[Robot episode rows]
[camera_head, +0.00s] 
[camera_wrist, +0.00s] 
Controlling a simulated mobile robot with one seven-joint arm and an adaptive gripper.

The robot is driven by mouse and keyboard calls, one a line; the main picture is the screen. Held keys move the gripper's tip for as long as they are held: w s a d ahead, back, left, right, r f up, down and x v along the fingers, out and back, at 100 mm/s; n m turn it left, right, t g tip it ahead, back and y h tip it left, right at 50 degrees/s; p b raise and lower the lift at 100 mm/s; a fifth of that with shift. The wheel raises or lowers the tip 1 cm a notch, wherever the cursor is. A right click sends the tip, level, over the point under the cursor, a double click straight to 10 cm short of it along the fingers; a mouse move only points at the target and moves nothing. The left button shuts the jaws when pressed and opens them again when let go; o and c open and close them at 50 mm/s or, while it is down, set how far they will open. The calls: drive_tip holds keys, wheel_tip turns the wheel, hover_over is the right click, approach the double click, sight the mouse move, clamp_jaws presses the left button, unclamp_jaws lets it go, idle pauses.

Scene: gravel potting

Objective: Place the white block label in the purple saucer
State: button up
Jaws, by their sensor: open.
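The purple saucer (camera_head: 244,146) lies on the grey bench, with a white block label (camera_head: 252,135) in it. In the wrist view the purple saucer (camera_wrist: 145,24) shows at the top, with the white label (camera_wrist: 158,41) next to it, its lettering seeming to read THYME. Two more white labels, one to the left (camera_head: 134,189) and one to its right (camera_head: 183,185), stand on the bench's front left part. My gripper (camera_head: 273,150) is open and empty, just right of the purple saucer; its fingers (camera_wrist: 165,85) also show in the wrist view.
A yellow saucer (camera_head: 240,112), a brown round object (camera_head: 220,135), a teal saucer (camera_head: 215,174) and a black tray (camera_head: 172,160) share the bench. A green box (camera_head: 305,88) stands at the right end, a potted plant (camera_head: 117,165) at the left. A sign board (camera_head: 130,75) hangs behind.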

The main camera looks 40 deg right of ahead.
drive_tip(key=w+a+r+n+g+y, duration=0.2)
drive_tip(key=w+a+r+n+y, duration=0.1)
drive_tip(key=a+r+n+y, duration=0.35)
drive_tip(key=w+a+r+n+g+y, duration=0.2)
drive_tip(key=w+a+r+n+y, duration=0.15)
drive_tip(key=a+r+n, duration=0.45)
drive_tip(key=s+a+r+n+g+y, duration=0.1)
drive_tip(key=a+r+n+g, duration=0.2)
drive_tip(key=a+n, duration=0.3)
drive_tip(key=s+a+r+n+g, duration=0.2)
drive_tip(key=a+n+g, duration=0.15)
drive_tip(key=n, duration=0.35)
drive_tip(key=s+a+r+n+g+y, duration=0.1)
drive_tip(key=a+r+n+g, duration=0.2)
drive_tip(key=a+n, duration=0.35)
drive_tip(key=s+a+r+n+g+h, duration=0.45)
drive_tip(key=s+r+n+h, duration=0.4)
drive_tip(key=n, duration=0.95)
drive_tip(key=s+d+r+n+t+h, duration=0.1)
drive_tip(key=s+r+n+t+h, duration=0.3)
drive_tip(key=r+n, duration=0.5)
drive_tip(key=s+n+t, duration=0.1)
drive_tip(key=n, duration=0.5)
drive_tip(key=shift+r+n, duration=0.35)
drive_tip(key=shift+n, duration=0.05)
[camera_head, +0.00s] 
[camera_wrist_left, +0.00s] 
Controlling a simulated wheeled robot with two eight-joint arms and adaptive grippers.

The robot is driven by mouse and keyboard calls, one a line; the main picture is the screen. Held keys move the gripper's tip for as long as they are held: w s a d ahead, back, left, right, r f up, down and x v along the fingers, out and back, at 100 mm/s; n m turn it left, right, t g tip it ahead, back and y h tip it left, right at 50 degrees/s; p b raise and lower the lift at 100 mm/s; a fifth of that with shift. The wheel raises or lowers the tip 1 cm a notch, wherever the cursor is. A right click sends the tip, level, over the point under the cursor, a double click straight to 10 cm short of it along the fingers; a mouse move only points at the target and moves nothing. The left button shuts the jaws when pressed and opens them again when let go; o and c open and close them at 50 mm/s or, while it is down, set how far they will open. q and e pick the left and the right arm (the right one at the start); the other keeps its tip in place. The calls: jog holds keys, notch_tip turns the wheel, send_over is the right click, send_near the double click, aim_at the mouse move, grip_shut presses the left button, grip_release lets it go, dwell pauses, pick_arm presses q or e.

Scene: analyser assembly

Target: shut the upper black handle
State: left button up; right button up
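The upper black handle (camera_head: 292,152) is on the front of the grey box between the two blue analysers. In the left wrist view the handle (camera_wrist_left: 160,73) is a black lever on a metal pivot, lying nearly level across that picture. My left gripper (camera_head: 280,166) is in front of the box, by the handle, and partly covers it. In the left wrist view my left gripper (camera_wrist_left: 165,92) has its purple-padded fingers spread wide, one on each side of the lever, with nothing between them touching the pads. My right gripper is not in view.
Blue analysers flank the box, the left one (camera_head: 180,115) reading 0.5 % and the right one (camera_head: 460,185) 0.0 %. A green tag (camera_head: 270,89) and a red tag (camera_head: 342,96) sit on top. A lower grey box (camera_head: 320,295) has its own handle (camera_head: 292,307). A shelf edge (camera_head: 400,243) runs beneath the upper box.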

• **REQUIRED TASK**: Your answer should be only a number: how many lines of the data above contain the string "Controlling"?

• **ANSWER BELOW**: 2